Extract all of the entries and give them again, word for word.
----- Dataset content -----
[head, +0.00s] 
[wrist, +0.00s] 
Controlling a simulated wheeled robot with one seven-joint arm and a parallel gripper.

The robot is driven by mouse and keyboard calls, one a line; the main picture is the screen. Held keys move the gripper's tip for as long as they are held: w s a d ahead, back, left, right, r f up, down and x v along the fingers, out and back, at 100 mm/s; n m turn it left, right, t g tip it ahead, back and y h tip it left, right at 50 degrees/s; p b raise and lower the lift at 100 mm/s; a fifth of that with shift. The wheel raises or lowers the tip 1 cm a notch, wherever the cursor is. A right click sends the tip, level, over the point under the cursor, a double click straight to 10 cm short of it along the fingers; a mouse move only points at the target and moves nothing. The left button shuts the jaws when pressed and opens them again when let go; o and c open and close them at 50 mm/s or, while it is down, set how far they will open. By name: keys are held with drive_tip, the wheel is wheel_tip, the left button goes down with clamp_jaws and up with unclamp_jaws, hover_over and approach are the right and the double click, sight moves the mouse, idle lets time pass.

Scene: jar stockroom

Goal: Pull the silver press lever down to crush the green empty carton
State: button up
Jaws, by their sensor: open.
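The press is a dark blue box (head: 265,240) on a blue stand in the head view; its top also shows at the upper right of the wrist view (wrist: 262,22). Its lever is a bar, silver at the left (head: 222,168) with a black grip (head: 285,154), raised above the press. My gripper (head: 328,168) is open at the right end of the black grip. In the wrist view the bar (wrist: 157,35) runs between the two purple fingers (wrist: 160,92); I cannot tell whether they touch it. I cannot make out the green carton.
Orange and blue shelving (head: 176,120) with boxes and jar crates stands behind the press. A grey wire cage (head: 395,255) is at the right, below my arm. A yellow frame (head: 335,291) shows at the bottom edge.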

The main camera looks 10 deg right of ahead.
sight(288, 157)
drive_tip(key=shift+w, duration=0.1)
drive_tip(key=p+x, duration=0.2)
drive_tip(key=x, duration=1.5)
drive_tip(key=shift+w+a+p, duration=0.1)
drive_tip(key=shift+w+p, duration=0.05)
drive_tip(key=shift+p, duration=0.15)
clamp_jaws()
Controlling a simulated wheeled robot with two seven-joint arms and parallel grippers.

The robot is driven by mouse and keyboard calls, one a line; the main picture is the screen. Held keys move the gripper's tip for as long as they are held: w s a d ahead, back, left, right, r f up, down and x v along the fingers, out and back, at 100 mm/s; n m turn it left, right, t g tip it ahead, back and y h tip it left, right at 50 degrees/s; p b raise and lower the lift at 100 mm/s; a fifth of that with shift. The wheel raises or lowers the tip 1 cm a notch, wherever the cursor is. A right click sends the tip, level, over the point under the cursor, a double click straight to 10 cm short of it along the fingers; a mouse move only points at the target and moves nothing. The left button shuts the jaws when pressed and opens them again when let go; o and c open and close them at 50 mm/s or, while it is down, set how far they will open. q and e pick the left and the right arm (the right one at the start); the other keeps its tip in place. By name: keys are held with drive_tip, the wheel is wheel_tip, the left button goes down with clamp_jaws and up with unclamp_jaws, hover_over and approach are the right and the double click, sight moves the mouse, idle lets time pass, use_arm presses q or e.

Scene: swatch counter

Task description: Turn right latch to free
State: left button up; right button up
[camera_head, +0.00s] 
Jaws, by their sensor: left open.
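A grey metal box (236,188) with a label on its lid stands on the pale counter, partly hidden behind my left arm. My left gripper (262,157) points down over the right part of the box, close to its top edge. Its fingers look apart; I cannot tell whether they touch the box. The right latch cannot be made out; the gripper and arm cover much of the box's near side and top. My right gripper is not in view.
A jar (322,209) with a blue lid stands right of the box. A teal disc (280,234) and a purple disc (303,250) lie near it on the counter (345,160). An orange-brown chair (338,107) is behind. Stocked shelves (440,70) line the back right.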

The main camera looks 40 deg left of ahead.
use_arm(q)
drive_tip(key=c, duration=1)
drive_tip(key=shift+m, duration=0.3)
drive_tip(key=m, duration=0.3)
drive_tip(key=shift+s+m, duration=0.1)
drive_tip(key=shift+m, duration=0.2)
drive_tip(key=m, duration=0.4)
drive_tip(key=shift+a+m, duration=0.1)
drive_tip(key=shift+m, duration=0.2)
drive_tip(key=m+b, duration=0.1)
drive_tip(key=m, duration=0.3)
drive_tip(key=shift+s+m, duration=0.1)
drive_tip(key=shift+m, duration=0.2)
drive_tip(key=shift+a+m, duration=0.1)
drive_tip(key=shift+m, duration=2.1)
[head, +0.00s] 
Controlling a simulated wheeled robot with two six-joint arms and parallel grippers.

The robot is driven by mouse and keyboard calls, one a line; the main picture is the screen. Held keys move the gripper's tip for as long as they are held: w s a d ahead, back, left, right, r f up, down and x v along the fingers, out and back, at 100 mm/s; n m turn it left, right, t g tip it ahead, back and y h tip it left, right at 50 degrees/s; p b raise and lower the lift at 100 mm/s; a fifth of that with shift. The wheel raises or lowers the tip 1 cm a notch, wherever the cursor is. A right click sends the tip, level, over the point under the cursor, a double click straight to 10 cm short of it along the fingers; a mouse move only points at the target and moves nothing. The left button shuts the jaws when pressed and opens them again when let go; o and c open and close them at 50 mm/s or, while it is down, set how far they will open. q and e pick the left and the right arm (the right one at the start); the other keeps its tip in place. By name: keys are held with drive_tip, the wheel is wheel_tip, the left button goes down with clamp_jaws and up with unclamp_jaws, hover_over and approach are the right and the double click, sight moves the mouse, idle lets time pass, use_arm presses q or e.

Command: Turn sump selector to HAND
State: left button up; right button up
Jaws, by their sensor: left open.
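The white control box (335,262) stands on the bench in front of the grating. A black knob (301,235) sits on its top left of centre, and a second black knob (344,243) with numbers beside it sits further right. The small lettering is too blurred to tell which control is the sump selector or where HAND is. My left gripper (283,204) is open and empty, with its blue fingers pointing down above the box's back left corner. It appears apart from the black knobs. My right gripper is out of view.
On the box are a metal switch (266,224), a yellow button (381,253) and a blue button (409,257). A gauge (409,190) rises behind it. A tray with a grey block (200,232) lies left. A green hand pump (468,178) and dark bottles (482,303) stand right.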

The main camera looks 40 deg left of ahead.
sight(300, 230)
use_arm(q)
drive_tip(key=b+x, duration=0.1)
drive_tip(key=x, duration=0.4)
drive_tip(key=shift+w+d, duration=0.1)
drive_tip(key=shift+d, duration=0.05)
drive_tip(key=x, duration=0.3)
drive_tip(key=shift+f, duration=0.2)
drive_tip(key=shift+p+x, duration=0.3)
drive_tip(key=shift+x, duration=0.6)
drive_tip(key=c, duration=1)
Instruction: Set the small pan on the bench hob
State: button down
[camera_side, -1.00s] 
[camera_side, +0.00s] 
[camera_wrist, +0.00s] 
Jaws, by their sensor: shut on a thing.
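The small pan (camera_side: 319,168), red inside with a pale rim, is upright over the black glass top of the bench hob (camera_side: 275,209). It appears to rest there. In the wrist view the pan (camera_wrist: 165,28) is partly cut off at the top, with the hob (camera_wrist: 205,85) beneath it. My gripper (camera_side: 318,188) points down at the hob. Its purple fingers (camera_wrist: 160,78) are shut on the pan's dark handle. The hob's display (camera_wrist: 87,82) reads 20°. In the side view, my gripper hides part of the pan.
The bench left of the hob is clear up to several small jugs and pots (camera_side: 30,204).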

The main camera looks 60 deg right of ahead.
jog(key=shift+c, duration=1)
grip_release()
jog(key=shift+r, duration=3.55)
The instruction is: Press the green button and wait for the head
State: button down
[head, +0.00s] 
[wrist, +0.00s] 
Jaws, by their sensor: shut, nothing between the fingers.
-----
*Result for this task*.
[head, +0.00s] 
[wrist, +0.00s] 
Controlling a simulated wheeled robot with one seven-joint arm and a parallel gripper.

The robot is driven by mouse and keyboard calls, one a line; the main picture is the screen. Held keys move the gripper's tip for as long as they are held: w s a d ahead, back, left, right, r f up, down and x v along the fingers, out and back, at 100 mm/s; n m turn it left, right, t g tip it ahead, back and y h tip it left, right at 50 degrees/s; p b raise and lower the lift at 100 mm/s; a fifth of that with shift. The wheel raises or lowers the tip 1 cm a notch, wherever the cursor is. A right click sends the tip, level, over the point under the cursor, a double click straight to 10 cm short of it along the fingers; a mouse move only points at the target and moves nothing. The left button shuts the jaws when pressed and opens them again when let go; o and c open and close them at 50 mm/s or, while it is down, set how far they will open. By name: keys are held with drive_tip, the wheel is wheel_tip, the left button goes down with clamp_jaws and up with unclamp_jaws, hover_over and approach are the right and the double click, sight moves the mouse, idle lets time pass.

Scene: jar stockroom

Goal: Pull the silver press lever down to crush the green empty carton
State: button up
Jaws, by their sensor: open.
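The press is a dark blue box (head: 265,240) on a blue stand in the head view; its top also shows at the upper right of the wrist view (wrist: 262,22). Its lever is a bar, silver at the left (head: 222,168) with a black grip (head: 285,154), raised above the press. My gripper (head: 328,168) is open at the right end of the black grip. In the wrist view the bar (wrist: 157,35) runs between the two purple fingers (wrist: 160,92); I cannot tell whether they touch it. I cannot make out the green carton.
Orange and blue shelving (head: 176,120) with boxes and jar crates stands behind the press. A grey wire cage (head: 395,255) is at the right, below my arm. A yellow frame (head: 335,291) shows at the bottom edge.

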The main camera looks 10 deg right of ahead.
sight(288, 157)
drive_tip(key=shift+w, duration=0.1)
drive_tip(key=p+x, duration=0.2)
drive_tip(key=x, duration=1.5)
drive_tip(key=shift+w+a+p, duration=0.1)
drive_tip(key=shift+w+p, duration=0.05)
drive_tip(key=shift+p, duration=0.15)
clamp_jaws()
Controlling a simulated wheeled robot with two seven-joint arms and parallel grippers.

The robot is driven by mouse and keyboard calls, one a line; the main picture is the screen. Held keys move the gripper's tip for as long as they are held: w s a d ahead, back, left, right, r f up, down and x v along the fingers, out and back, at 100 mm/s; n m turn it left, right, t g tip it ahead, back and y h tip it left, right at 50 degrees/s; p b raise and lower the lift at 100 mm/s; a fifth of that with shift. The wheel raises or lowers the tip 1 cm a notch, wherever the cursor is. A right click sends the tip, level, over the point under the cursor, a double click straight to 10 cm short of it along the fingers; a mouse move only points at the target and moves nothing. The left button shuts the jaws when pressed and opens them again when let go; o and c open and close them at 50 mm/s or, while it is down, set how far they will open. q and e pick the left and the right arm (the right one at the start); the other keeps its tip in place. By name: keys are held with drive_tip, the wheel is wheel_tip, the left button goes down with clamp_jaws and up with unclamp_jaws, hover_over and approach are the right and the double click, sight moves the mouse, idle lets time pass, use_arm presses q or e.

Scene: swatch counter

Task description: Turn right latch to free
State: left button up; right button up
[camera_head, +0.00s] 
Jaws, by their sensor: left open.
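A grey metal box (236,188) with a label on its lid stands on the pale counter, partly hidden behind my left arm. My left gripper (262,157) points down over the right part of the box, close to its top edge. Its fingers look apart; I cannot tell whether they touch the box. The right latch cannot be made out; the gripper and arm cover much of the box's near side and top. My right gripper is not in view.
A jar (322,209) with a blue lid stands right of the box. A teal disc (280,234) and a purple disc (303,250) lie near it on the counter (345,160). An orange-brown chair (338,107) is behind. Stocked shelves (440,70) line the back right.

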The main camera looks 40 deg left of ahead.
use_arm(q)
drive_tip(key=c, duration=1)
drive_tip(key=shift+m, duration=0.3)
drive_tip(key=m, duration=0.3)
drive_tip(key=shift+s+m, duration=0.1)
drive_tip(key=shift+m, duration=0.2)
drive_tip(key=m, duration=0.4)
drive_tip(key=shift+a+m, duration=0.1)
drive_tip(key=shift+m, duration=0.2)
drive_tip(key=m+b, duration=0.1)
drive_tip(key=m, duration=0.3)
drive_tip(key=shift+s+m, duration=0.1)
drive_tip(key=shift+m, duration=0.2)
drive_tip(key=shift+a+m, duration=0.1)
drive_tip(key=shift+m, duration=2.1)
[head, +0.00s] 
Controlling a simulated wheeled robot with two six-joint arms and parallel grippers.

The robot is driven by mouse and keyboard calls, one a line; the main picture is the screen. Held keys move the gripper's tip for as long as they are held: w s a d ahead, back, left, right, r f up, down and x v along the fingers, out and back, at 100 mm/s; n m turn it left, right, t g tip it ahead, back and y h tip it left, right at 50 degrees/s; p b raise and lower the lift at 100 mm/s; a fifth of that with shift. The wheel raises or lowers the tip 1 cm a notch, wherever the cursor is. A right click sends the tip, level, over the point under the cursor, a double click straight to 10 cm short of it along the fingers; a mouse move only points at the target and moves nothing. The left button shuts the jaws when pressed and opens them again when let go; o and c open and close them at 50 mm/s or, while it is down, set how far they will open. q and e pick the left and the right arm (the right one at the start); the other keeps its tip in place. By name: keys are held with drive_tip, the wheel is wheel_tip, the left button goes down with clamp_jaws and up with unclamp_jaws, hover_over and approach are the right and the double click, sight moves the mouse, idle lets time pass, use_arm presses q or e.

Command: Turn sump selector to HAND
State: left button up; right button up
Jaws, by their sensor: left open.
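The white control box (335,262) stands on the bench in front of the grating. A black knob (301,235) sits on its top left of centre, and a second black knob (344,243) with numbers beside it sits further right. The small lettering is too blurred to tell which control is the sump selector or where HAND is. My left gripper (283,204) is open and empty, with its blue fingers pointing down above the box's back left corner. It appears apart from the black knobs. My right gripper is out of view.
On the box are a metal switch (266,224), a yellow button (381,253) and a blue button (409,257). A gauge (409,190) rises behind it. A tray with a grey block (200,232) lies left. A green hand pump (468,178) and dark bottles (482,303) stand right.

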The main camera looks 40 deg left of ahead.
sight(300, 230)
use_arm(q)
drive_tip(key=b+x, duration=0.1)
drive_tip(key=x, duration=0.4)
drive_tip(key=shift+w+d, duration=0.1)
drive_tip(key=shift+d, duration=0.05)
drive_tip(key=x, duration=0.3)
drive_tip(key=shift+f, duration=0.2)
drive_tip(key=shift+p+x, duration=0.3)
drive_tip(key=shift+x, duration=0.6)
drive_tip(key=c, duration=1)
Instruction: Set the small pan on the bench hob
State: button down
[camera_side, -1.00s] 
[camera_side, +0.00s] 
[camera_wrist, +0.00s] 
Jaws, by their sensor: shut on a thing.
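The small pan (camera_side: 319,168), red inside with a pale rim, is upright over the black glass top of the bench hob (camera_side: 275,209). It appears to rest there. In the wrist view the pan (camera_wrist: 165,28) is partly cut off at the top, with the hob (camera_wrist: 205,85) beneath it. My gripper (camera_side: 318,188) points down at the hob. Its purple fingers (camera_wrist: 160,78) are shut on the pan's dark handle. The hob's display (camera_wrist: 87,82) reads 20°. In the side view, my gripper hides part of the pan.
The bench left of the hob is clear up to several small jugs and pots (camera_side: 30,204).

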The main camera looks 60 deg right of ahead.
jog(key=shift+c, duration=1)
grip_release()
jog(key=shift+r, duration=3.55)
The instruction is: Press the green button and wait for the head
State: button down
[head, +0.00s] 
[wrist, +0.00s] 
Jaws, by their sensor: shut, nothing between the fingers.

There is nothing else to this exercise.